Requirement — Could you quote, exactly as they stand, the lines running from the one with "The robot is" to the final line of the material?

******************************

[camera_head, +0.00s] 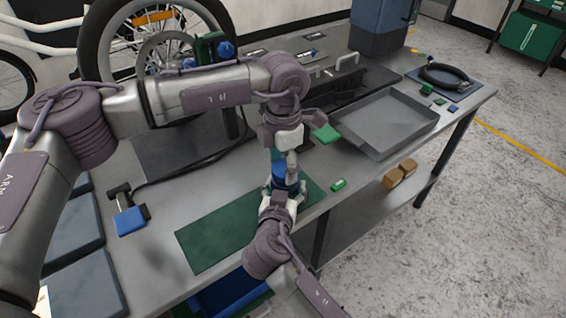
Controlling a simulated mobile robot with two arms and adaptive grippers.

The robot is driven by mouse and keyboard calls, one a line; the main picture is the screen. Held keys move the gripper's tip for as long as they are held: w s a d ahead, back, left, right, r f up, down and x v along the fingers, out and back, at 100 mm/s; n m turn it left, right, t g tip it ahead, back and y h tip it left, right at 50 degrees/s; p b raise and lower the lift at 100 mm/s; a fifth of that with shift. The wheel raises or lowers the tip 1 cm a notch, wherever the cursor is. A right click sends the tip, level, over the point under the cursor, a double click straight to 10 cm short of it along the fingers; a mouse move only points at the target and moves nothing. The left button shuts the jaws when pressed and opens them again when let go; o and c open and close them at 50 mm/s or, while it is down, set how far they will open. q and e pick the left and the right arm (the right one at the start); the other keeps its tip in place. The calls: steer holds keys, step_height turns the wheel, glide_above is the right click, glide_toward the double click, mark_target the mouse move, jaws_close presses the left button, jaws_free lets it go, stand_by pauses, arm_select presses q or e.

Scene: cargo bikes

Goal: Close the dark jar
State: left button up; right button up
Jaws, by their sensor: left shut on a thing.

******************************

Final result —
The robot is driven by mouse and keyboard calls, one a line; the main picture is the screen. Held keys move the gripper's tip for as long as they are held: w s a d ahead, back, left, right, r f up, down and x v along the fingers, out and back, at 100 mm/s; n m turn it left, right, t g tip it ahead, back and y h tip it left, right at 50 degrees/s; p b raise and lower the lift at 100 mm/s; a fifth of that with shift. The wheel raises or lowers the tip 1 cm a notch, wherever the cursor is. A right click sends the tip, level, over the point under the cursor, a double click straight to 10 cm short of it along the fingers; a mouse move only points at the target and moves nothing. The left button shuts the jaws when pressed and opens them again when let go; o and c open and close them at 50 mm/s or, while it is down, set how far they will open. q and e pick the left and the right arm (the right one at the start); the other keeps its tip in place. The calls: steer holds keys, step_height turns the wheel, glide_above is the right click, glide_toward the double click, mark_target the mouse move, jaws_close presses the left button, jaws_free lets it go, stand_by pauses, arm_select presses q or e.

Scene: cargo bikes

Goal: Close the dark jar
State: left button up; right button up
Jaws, by their sensor: left shut on a thing.

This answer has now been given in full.